Dataset rows:
--- BEGIN ---
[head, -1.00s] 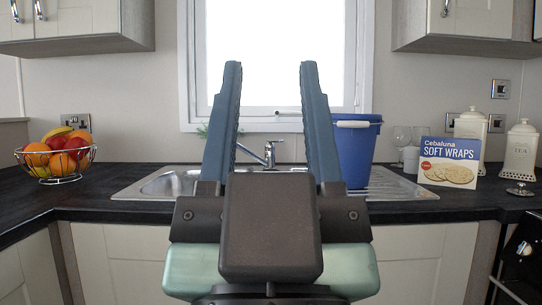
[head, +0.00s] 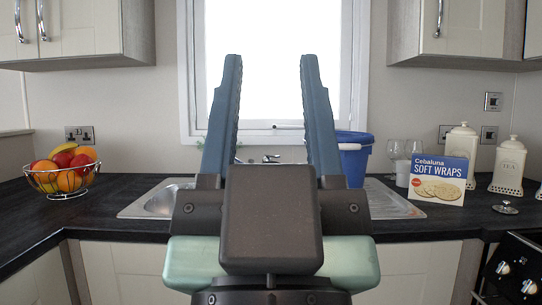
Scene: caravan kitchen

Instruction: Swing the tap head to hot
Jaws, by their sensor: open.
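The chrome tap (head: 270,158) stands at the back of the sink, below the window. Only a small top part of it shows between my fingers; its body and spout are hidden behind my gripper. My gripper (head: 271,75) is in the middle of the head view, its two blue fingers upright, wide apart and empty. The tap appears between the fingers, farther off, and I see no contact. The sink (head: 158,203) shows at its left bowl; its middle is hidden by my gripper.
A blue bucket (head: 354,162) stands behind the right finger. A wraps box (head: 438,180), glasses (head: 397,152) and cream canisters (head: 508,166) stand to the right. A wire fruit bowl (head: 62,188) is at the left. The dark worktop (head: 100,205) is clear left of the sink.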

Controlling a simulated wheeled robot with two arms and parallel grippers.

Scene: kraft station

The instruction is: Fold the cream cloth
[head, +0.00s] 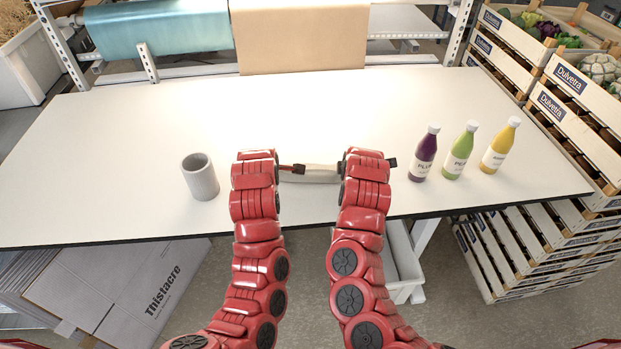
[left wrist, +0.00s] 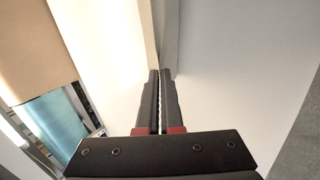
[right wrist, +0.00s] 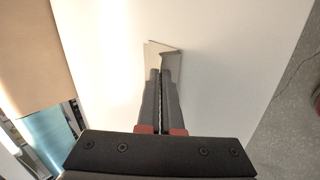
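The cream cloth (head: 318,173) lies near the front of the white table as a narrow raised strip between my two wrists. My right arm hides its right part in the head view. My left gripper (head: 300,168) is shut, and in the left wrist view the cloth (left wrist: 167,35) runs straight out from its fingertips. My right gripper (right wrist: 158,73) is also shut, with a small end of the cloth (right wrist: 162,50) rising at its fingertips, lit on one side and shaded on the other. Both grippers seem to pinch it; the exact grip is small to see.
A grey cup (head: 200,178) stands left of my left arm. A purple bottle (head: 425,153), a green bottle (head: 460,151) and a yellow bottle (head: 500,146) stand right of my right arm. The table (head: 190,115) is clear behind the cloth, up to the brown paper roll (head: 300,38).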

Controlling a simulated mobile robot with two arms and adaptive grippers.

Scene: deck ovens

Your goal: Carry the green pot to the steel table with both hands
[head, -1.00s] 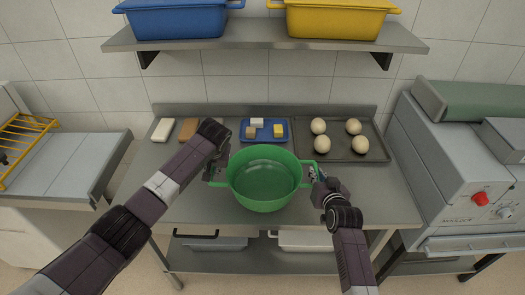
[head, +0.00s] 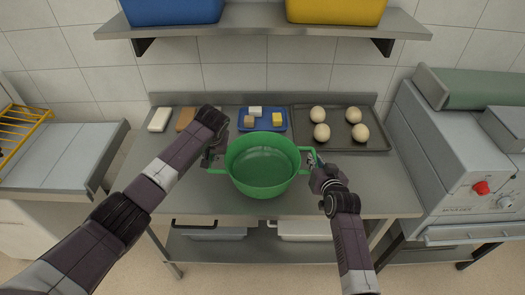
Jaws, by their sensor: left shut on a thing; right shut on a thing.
--- END ---
#### [What you will do]
Return only the lines running from the start of the entries above to the line that contains "[left wrist, +0.00s]", inclusive, and omit every picture.

#### [Solution]
[head, -1.00s] 
[head, +0.00s] 
Scene: caravan kitchen

Instruction: Swing the tap head to hot
Jaws, by their sensor: open.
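The chrome tap (head: 270,158) stands at the back of the sink, below the window. Only a small top part of it shows between my fingers; its body and spout are hidden behind my gripper. My gripper (head: 271,75) is in the middle of the head view, its two blue fingers upright, wide apart and empty. The tap appears between the fingers, farther off, and I see no contact. The sink (head: 158,203) shows at its left bowl; its middle is hidden by my gripper.
A blue bucket (head: 354,162) stands behind the right finger. A wraps box (head: 438,180), glasses (head: 397,152) and cream canisters (head: 508,166) stand to the right. A wire fruit bowl (head: 62,188) is at the left. The dark worktop (head: 100,205) is clear left of the sink.

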Controlling a simulated wheeled robot with two arms and parallel grippers.

Scene: kraft station

The instruction is: Fold the cream cloth
[head, +0.00s] 
[left wrist, +0.00s] 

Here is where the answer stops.